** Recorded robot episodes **
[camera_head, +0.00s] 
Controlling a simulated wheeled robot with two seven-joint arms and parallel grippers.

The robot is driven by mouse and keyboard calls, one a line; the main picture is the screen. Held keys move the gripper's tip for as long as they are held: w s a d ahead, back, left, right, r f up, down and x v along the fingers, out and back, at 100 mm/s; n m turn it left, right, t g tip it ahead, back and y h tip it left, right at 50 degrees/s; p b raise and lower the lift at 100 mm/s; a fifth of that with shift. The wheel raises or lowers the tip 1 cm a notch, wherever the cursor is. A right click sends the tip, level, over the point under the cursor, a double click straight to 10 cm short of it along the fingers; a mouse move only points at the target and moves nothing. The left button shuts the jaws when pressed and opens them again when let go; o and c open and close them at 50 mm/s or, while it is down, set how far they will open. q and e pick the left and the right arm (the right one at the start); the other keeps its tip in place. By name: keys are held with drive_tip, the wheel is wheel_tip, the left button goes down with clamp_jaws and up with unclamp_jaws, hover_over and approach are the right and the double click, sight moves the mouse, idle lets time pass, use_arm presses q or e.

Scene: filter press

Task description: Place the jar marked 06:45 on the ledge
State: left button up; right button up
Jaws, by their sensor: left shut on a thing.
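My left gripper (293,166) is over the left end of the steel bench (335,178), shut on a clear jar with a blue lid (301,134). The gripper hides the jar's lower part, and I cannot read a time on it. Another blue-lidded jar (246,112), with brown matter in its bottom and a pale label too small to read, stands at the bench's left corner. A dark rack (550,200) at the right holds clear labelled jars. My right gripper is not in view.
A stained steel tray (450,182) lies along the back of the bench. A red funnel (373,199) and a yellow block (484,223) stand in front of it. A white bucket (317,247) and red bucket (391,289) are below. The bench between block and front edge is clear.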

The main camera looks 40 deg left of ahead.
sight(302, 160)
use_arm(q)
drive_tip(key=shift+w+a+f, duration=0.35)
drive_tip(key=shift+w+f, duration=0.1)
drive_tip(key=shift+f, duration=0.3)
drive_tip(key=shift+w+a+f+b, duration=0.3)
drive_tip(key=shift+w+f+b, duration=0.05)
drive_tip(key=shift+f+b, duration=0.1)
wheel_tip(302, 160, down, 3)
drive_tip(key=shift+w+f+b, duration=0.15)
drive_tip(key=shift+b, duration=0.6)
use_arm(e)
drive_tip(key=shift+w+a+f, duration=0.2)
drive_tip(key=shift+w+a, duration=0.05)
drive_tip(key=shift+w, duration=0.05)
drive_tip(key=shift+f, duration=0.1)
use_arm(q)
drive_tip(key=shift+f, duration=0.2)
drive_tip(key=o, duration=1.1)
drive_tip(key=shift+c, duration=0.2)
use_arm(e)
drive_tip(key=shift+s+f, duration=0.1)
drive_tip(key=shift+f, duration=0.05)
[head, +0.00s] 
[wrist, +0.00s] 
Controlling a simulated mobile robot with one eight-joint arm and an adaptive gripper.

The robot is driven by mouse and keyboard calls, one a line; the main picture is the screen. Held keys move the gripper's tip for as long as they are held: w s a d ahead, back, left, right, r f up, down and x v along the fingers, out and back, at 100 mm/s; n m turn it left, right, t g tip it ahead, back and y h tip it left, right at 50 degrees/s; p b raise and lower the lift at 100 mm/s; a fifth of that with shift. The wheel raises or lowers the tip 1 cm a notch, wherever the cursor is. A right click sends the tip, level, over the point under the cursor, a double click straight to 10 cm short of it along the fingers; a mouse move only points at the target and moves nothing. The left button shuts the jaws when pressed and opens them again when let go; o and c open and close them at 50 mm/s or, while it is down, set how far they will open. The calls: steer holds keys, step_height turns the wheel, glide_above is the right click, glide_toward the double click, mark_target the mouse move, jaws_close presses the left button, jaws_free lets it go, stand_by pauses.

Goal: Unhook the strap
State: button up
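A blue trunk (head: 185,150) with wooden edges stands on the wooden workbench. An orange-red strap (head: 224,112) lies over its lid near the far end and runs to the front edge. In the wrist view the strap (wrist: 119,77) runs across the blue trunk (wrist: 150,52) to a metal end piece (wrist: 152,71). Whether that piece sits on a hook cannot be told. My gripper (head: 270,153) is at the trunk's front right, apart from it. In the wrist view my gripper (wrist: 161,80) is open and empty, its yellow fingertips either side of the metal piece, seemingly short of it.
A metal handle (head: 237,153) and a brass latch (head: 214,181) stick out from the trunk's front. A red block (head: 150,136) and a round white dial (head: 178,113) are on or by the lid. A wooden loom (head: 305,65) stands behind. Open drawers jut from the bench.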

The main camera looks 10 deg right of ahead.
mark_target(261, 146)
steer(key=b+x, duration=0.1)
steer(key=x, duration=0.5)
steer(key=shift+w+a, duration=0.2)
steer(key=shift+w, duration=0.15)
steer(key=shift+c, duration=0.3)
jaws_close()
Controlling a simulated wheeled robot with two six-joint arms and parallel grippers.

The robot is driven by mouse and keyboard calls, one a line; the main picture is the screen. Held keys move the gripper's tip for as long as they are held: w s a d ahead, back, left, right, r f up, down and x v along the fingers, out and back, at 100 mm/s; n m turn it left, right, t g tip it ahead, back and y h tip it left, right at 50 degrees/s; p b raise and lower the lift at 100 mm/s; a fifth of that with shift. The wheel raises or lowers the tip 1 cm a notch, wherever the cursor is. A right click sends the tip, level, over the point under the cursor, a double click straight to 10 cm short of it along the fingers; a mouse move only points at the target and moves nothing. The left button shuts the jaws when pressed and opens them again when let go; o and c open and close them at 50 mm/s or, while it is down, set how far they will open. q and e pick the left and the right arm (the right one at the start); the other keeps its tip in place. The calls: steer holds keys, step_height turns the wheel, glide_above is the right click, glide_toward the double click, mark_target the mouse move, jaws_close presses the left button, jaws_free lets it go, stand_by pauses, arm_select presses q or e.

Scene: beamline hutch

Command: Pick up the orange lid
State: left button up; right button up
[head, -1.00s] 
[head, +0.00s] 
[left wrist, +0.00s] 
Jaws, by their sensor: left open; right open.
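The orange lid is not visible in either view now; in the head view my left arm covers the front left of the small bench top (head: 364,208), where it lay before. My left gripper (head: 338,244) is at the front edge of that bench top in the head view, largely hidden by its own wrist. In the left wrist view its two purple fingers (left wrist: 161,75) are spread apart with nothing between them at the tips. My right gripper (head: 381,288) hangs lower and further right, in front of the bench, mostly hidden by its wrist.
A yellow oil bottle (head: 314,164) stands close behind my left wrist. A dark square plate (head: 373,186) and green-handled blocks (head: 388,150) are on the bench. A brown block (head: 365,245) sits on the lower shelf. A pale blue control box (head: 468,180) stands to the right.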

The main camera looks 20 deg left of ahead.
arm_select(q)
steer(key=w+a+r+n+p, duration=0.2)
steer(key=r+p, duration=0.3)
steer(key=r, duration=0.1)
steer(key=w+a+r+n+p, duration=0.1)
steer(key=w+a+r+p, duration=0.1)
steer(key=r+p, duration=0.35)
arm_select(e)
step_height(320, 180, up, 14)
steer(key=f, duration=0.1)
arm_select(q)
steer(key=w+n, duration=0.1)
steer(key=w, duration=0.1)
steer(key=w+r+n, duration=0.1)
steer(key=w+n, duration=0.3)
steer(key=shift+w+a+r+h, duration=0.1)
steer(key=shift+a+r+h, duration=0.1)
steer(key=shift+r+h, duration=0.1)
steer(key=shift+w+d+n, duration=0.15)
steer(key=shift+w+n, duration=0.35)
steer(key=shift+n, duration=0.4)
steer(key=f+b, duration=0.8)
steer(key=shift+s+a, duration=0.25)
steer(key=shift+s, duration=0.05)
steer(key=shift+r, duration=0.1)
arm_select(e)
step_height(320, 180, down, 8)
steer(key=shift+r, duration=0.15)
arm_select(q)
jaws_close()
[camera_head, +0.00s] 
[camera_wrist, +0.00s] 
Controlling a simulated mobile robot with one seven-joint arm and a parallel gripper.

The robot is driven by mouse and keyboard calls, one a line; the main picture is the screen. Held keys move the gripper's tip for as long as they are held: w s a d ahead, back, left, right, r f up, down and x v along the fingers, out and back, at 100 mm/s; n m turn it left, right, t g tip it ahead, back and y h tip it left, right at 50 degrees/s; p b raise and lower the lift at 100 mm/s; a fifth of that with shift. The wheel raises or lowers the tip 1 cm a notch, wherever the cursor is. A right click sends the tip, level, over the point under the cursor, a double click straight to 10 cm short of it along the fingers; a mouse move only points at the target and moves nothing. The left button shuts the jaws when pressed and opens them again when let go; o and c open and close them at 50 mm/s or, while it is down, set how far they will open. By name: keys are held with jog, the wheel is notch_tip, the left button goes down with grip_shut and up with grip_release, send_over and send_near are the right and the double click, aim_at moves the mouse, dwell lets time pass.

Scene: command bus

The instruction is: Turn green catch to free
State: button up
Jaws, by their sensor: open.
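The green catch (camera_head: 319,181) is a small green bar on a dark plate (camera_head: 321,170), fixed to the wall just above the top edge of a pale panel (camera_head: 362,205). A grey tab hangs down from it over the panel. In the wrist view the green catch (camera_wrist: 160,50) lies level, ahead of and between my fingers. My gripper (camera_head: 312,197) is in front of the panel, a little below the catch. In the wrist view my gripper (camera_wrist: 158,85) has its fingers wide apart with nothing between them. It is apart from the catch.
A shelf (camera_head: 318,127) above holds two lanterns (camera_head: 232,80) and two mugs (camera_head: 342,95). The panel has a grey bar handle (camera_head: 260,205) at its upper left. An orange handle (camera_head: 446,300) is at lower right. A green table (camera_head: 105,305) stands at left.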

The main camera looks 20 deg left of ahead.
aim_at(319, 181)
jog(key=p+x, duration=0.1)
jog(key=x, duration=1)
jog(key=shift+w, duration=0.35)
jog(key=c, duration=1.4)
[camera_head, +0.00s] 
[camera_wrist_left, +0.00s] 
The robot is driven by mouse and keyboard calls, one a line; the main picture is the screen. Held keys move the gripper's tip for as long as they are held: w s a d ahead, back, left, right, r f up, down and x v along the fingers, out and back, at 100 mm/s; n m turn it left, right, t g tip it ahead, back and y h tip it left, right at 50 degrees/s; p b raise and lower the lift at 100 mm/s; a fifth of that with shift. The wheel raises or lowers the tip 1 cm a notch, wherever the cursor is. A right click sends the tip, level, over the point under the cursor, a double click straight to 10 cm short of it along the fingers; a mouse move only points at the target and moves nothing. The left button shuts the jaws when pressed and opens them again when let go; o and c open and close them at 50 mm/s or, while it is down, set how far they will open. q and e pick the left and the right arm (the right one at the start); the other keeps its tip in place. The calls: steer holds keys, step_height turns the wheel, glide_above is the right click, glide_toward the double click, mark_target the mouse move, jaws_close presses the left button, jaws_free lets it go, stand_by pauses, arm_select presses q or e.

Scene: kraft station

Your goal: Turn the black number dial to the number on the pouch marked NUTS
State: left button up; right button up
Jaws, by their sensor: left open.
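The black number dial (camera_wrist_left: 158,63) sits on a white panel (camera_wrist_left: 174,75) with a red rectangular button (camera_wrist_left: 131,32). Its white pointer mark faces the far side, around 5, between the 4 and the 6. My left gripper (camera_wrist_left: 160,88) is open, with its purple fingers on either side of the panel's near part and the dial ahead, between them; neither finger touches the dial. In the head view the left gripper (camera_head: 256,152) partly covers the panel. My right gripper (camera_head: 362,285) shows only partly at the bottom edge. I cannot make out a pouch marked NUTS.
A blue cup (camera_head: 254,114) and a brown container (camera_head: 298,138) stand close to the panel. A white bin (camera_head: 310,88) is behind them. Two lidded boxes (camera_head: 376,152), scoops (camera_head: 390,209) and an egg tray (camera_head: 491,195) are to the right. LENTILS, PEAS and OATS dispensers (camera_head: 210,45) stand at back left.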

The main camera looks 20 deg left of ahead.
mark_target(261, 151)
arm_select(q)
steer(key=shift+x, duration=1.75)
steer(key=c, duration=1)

** Short problem **
Pull every line containing the word "wheeled" out of the material and copy it.

** Expected output **
Controlling a simulated wheeled robot with two seven-joint arms and parallel grippers.
Controlling a simulated wheeled robot with two six-joint arms and parallel grippers.

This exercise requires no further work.